Fox was so annoyed with his Dawgs' 20 turnovers against UT's maddening matchup zone (the Vols turned it over only eight times against UGA's man-to-man) that he groused afterward: "We shot it great (55.3 percent from the floor), but we made some bonehead plays. I didn't make those plays in the fifth grade."

Added sophomore guard J.J. Frazier, whose three second-half 3-pointers were arguably the difference: "To be a mature team, we play real immature sometimes."

Yet however they sometimes play, the Dawgs have made enough plays over the course of the season to be projected as a No. 8 seed in ESPN bracketologist Joe Lunardi's projected NCAA field and to own a lofty No. 25 in the NCAA's most recent RPI. The Bulldogs have won at Kansas State and have posted respectable losses to top-ranked Kentucky (69-58) and No. 2 Gonzaga (88-76).

Saturday's win over the Vols will leave them no worse than third in the SEC standings heading into Wednesday night's road game at Texas A&M.

"(Fox) has got a nice team," said losing coach Donnie Tyndall. "They've got an inside attack, an outside attack and they played really hard and defended the right way."

This has been the Fox way pretty much from the time he left Nevada at the close of the 2008-09 season to take over Georgia. The Bulldogs are fundamentally sound, fight hard most every game and almost always draw respectful comments from the opposing coach.

Yet one NCAA berth in his first five seasons also makes one wonder how long Georgia athletic director Greg McGarity will keep Fox around.

Or, just as pointedly, how long Fox -- who's currently earning a somewhat paltry $1.7 million per year -- wishes to stay.

An announced two-year extension last April is yet to be signed and Fox told the Georgia media two weeks ago: "I'm not dealing with that right now, to be honest with you. I don't think that's fair to my team to have to try to deal with that. Hopefully, it will get done soon. It will happen after everything is done with my team."

The Bulldogs are now done delivering Fox his 100th UGA win against 84 defeats. Throw in his 123 victories at Nevada and he stands a highly respectable 223-127 overall (.637).

With two games remaining against .500 Auburn, another against struggling Missouri and a fourth against up-and-down South Carolina, the Bulldogs certainly appear poised to win at least 20 games and reach the NCAA tournament.

"When we have to be, we're tough," Frazier said. "Coach won't let me not be tough."

Whether it gets credit from the national media, the SEC is a tough league. LSU beat West Virginia. Georgia has won at Kansas State. Tennessee has beaten Butler and Kansas State. Arkansas has routed Wake Forest and won at SMU. Auburn topped Xavier. South Carolina toppled both Oklahoma State and Iowa State.

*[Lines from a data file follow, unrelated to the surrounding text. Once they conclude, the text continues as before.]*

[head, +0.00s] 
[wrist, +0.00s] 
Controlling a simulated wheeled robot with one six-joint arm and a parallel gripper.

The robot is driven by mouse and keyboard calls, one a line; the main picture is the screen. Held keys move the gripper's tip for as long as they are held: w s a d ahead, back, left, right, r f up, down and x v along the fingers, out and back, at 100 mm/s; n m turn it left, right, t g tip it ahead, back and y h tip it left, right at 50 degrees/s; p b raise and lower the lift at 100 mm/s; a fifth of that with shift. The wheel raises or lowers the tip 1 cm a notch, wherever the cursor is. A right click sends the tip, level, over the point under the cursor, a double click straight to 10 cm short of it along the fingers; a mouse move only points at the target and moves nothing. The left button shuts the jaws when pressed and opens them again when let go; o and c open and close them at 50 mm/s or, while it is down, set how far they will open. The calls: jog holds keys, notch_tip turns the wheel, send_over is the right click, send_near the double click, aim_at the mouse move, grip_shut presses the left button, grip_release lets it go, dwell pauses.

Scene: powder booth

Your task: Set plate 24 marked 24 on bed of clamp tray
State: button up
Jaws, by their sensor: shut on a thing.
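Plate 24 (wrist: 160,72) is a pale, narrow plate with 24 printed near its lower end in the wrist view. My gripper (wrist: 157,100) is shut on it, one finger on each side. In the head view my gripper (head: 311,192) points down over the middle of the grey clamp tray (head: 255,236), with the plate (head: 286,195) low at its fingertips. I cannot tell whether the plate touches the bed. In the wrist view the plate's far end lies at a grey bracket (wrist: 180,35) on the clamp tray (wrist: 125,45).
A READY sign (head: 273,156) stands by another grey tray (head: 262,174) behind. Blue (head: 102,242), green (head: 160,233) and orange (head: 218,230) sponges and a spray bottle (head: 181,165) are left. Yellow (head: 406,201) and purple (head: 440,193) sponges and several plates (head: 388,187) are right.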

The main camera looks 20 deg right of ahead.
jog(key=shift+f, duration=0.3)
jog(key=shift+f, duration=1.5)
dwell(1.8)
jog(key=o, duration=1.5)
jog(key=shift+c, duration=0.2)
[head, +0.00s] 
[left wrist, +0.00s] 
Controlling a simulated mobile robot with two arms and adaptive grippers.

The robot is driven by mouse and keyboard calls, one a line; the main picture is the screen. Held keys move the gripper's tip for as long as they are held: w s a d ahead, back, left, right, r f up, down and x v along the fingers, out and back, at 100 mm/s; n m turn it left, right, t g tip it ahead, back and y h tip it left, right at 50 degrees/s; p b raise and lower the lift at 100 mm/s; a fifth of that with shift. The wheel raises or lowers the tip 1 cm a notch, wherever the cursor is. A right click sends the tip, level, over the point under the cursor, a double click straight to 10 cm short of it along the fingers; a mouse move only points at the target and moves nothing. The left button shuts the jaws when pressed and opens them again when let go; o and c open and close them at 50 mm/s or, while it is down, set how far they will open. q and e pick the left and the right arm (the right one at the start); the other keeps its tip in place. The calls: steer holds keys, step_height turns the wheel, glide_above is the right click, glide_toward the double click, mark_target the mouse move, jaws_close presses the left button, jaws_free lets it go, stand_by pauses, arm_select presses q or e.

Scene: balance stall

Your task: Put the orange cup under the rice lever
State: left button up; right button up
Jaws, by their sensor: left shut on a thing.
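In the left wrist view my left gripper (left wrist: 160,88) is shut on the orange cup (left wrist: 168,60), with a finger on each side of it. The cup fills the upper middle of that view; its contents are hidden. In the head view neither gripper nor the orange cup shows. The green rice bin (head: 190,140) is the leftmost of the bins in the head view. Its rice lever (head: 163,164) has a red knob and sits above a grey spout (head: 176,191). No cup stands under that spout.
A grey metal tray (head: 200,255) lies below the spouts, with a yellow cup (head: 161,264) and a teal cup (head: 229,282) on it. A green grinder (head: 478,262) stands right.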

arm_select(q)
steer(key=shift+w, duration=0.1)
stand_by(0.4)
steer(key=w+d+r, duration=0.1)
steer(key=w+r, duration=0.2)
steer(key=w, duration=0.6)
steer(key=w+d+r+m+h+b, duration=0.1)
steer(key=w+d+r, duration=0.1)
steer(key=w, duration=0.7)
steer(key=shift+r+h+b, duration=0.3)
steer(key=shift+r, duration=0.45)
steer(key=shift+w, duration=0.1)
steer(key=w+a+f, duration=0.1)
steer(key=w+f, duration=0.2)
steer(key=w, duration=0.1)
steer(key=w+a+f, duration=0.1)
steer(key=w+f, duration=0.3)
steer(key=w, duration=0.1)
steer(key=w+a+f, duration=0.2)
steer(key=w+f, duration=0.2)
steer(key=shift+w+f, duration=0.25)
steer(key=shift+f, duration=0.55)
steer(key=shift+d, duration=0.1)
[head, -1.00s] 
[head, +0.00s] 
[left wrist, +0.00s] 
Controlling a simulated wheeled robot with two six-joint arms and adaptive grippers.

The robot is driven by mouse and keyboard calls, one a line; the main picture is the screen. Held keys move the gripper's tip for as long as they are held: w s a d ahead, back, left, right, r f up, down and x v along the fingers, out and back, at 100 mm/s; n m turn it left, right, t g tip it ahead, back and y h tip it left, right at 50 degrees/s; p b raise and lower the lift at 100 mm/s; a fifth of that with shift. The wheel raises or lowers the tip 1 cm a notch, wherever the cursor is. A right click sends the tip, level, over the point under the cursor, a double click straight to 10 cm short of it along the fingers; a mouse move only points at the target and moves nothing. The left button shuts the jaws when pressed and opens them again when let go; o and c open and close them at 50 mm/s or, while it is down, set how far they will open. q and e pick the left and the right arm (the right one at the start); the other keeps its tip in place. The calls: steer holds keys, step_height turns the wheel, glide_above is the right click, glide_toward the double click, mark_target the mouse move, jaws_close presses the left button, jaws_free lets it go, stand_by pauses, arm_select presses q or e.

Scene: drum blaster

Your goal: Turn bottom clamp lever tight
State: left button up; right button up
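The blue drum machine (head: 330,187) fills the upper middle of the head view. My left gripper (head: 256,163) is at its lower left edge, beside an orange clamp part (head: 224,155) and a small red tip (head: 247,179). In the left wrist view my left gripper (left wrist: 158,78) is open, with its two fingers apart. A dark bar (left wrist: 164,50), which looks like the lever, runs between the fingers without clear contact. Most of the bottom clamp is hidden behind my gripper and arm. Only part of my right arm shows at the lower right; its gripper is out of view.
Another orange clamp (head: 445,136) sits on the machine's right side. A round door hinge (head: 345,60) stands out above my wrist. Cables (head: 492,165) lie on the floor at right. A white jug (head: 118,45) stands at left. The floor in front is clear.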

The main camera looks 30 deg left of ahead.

"This league is terrific from top to bottom," Fox said after last week's loss at No. 1 Kentucky. "What makes me angry is this: Why does everyone in this league have to beat Kentucky for us to be a tournament team?"

It's a good question. It's a fair question. But the best way to make the tournament beyond beating the Wildcats is to win as many of the rest of them as possible.

Or as Fox noted after he finished discussing girlfriends, "It's not about if you win pretty or win ugly. It's whether or not you won."

Especially as February races toward March.